Most of us are susceptible to an attack of this syndrome. I learnt this the hard way while writing this post. Two months have passed since I started working on it. Here's what happened:

Sitting 1: A light bulb switched on shining light on this idea in my head. I scribbled down the thoughts and the basic structure. This gave me instant gratification of creating something. And, instead of finishing the post, I moved onto something else.

Sitting 2: The drudgery began. Now that I had the idea written down, it was a lot less fun to do the hard work of completion. So after writing a little, I opened Facebook and whiled away my time.

Sitting 3: I had some free time on my hands. But, I decided to clean up the house a little bit. And then wrote during whatever little time I had.

Sitting 4: Wrote some. It was becoming and arduous task to finish this. So, I opened a few football videos and watched those.

Sitting 5: I got frustrated with my indiscipline. Thus, I sat down with a pledge to not get up before finishing this. I made decent progress but still couldn't make it into a finished product. 

Sitting 6: Today, after 2 months since the beginning of the post, I sit again hoping to finish this.

Can we find a cause and solution to this problem? Let’s investigate. The irony of being the victim as well as the healer isn’t lost on me. But, let’s give it a shot.


1. It gets tough - Most things, when looked at from the outside, are simple. Only after getting into the nuances do you realize that growing beyond an amateur level needs a lot of hard work and dedication.

2. Novelty wears off - I like doing a lot of things to experience them. But once I learn the basics, the novelty wears off. Once the curiosity is satiated, I move on. 

Read: Two Weeks Sprint - The Technique I use to learn a new skill efficiently

3. Is less fun than you imagined - Browsing Instagram pictures of travel photographers, it is easy to assume that their lives are fun (not saying they are not). But, glamorizing the lifestyle at the cost of forgetting the realities of the job is suicidal. You don't know how many hours they spend in the editing room or how many shots do they painfully discard to find that single right one. 

4. Has steep learning curve, high OFF* and not enough time - Complexity increases exponentially. You'll find that there’s a lot you don't know that you don't know.  

*(OFF - Optimal Fun Frequency) Reference: How to Have More Fun at Fun

5. You find a new, shinier toy and expect it to provide you all the fun - Growth,  engagement and DIMs** are present when we extend ourselves beyond the ordinary. For example, say you have a new toy car. You can play with it by running it on a flat surface. Or, you can immerse deeper by making race tracks using pillows, books, hard surfaces (something I used to do).

**(DIMs - Deep Immersion Moments) Reference: How to Have More Fun at Fun


  • Prepare yourself with the knowledge of how tough a certain thing is going to be. This is not to deter you from doing that activity but to give you a fair perspective of what you are getting into. I read about the personal experiences of people who have lived the life I want to live.

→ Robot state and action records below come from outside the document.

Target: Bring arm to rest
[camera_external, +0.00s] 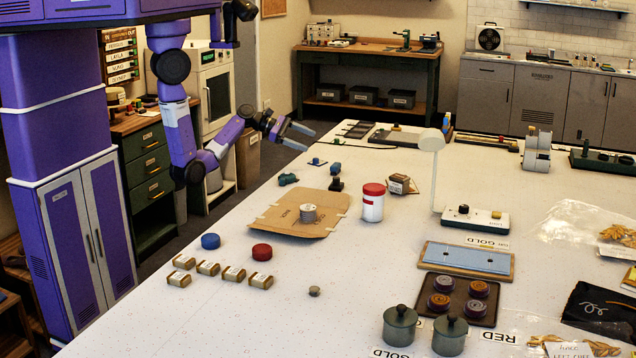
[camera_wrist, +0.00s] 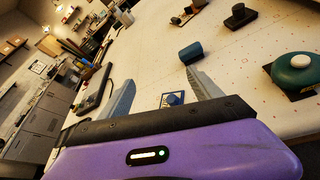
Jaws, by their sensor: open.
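My purple arm reaches in from the left in the external view, bent beside the table's left edge. My gripper (camera_external: 298,135) is at its end, above the far left edge of the white table (camera_external: 400,250). Its two grey fingers are apart and nothing is between them. In the wrist view my gripper (camera_wrist: 160,92) also shows both fingers spread. A small blue piece on a dark square (camera_wrist: 172,99) shows beyond the fingers on the table, apart from them.
Near my gripper on the table are small teal pieces (camera_external: 288,179) and a dark piece (camera_external: 336,185). A cardboard sheet (camera_external: 280,221), a red-lidded white jar (camera_external: 373,205) and a white lamp (camera_external: 432,142) stand farther right. A green cabinet (camera_external: 146,165) is behind my arm.

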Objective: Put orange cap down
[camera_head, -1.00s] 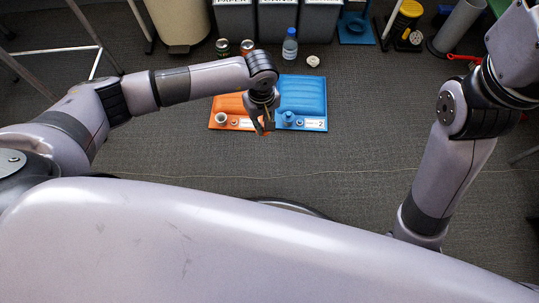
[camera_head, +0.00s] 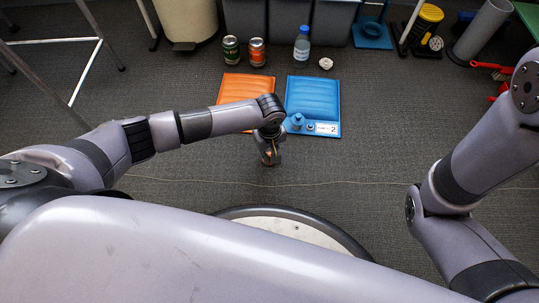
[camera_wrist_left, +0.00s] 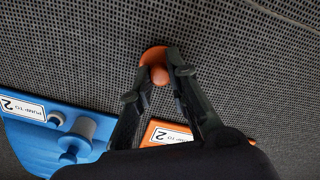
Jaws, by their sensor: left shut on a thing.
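The orange cap (camera_wrist_left: 153,57) shows between the fingertips of my left gripper (camera_wrist_left: 162,74) in the left wrist view. The gripper is shut on it, with the grey floor behind. In the head view my left gripper (camera_head: 268,158) points down, in front of the orange and blue pads, and the orange cap shows only as a small bit of orange. I cannot tell whether the cap touches the floor. My right arm is at the right edge of the head view; its gripper is out of the picture.
An orange pad (camera_head: 232,88) and a blue pad (camera_head: 312,92) lie side by side, the orange one partly behind my arm. Two cans (camera_head: 257,52), a bottle (camera_head: 301,45) and a white item (camera_head: 326,63) stand behind them. Floor in front is mostly clear.

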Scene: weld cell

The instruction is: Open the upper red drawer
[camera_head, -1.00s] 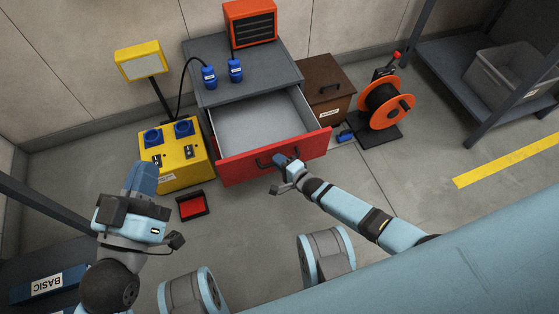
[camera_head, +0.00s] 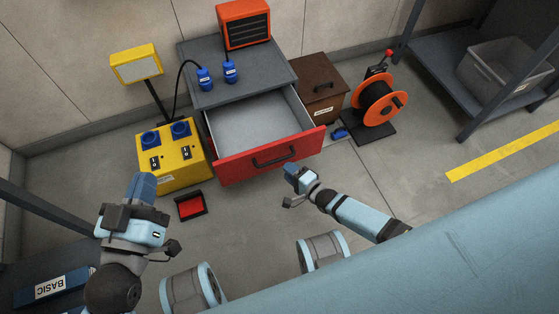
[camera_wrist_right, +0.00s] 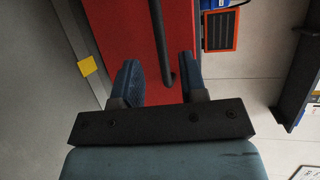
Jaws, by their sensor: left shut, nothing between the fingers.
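The upper red drawer (camera_head: 270,159) stands pulled out of the grey cabinet (camera_head: 240,70), and its empty grey inside shows. Its dark bar handle (camera_head: 274,156) is on the red front. My right gripper (camera_head: 290,168) is just in front of the drawer, near the handle's right end and apart from it. In the right wrist view the right gripper's fingers (camera_wrist_right: 160,80) are spread, with the handle (camera_wrist_right: 160,40) beyond and between the tips, and the red front (camera_wrist_right: 115,35) behind. My left gripper (camera_head: 142,187) is shut and empty at the left, away from the drawer.
A yellow power box (camera_head: 172,155) with a lamp stands left of the cabinet. A red tray (camera_head: 190,206) lies on the floor before it. A brown box (camera_head: 319,88) and an orange cable reel (camera_head: 380,100) stand right. Blue plugs (camera_head: 205,78) and an orange heater (camera_head: 243,24) sit on top.

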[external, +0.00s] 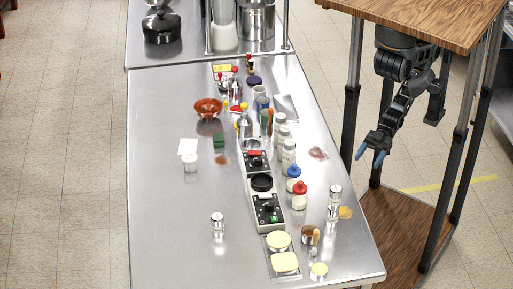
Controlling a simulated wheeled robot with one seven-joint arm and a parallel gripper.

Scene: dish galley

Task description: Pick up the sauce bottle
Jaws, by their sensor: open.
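My gripper (370,155), with two blue fingertips, is open and empty. It hangs to the right of the long steel counter (165,225), apart from everything on it. I cannot tell for sure which item is the sauce bottle. A squat bottle with a red cap (300,197) stands upright on the counter's right half. A similar bottle with a blue cap (293,180) stands just behind it. A small dark bottle with a red top (250,65) stands at the far end, too small to make out well.
Several white-lidded jars (289,153) stand in a row behind the capped bottles. An orange bowl (208,108) is farther back. The counter's left front is mostly clear. A wooden-topped frame (430,20) surrounds my arm.

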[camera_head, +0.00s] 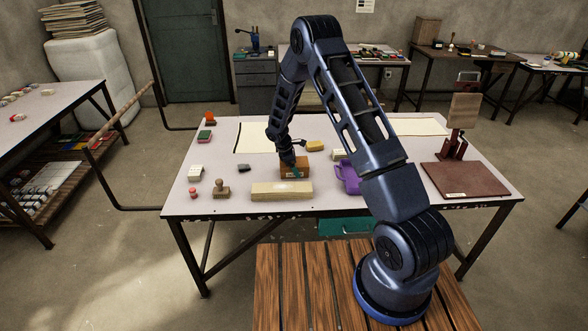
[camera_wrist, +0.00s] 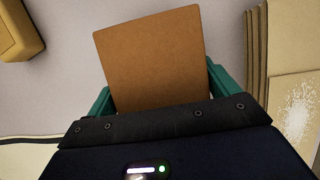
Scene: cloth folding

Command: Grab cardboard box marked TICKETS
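The brown cardboard box (camera_head: 303,169) lies on the table near its front middle, behind a long cream block. No TICKETS lettering is readable on it. In the wrist view the plain brown face of the box (camera_wrist: 152,55) fills the space between my green fingers (camera_wrist: 160,95). The fingers are spread wide, one on each side, very close to the box edges. The box looks slightly turned against the fingers. The fingertips are hidden, and firm contact is not visible.
The long cream block (camera_head: 282,191) is just in front. A yellow block (camera_head: 316,146) is behind, and a purple item (camera_head: 348,177) is to the right. A wooden stamp (camera_head: 220,189) and a dark small block (camera_head: 243,168) are left. A dark red board (camera_head: 465,180) lies far right.

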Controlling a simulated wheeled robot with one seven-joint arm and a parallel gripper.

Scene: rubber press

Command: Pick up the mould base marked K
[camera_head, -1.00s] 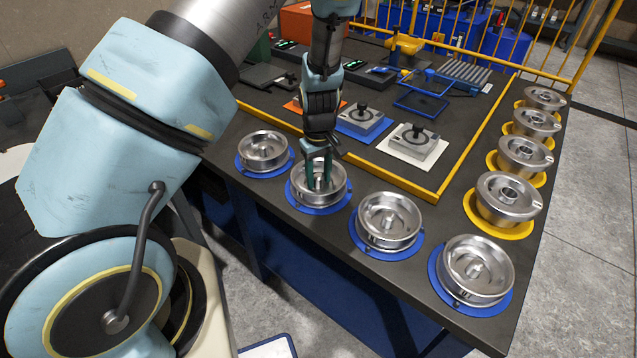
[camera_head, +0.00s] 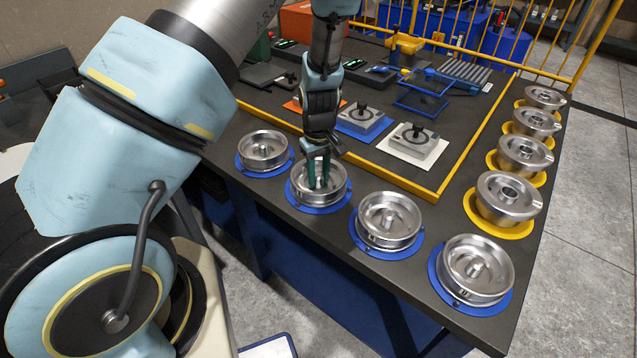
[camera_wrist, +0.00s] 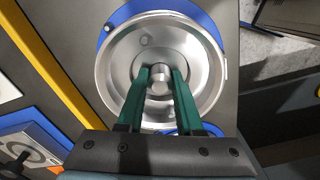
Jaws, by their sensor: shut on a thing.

During my struggles with practicing my craft, I found comfort in knowing that others have faced similar challenges before me.
  • Take one small step at a time. Writing this post was hard for me. So, all I did was to take one paragraph at a time and make it the best I could. Learn one chord, run for 5 minutes, paint one element of the picture, take the first step, however small it may be. 
  • Observe the feeling which causes the interruption in your practice - whether it is procrastination, difficulty level, laziness or attraction towards a new thing. Observe the feeling, and then sit with it for some time. Notice where your mind is taking you. Do you want to go there? Do you really want to open a new tab and check Facebook? Give yourself a few seconds to deliberate what you want to do. Often you’ll find that with a few moments of thought you can overcome that barrier to creation. But if you can’t and your mind is still seeking distraction, ignore it*** and do your task anyway.

***Reference: The One Skill to Stick to your Resolutions

Receding interest is a big barrier to experiencing deep emotions that come with the mastery of a craft. I hope this post helps you in constantly choosing the tough but useful over the easy, and momentarily satisfying. Thanks for reading.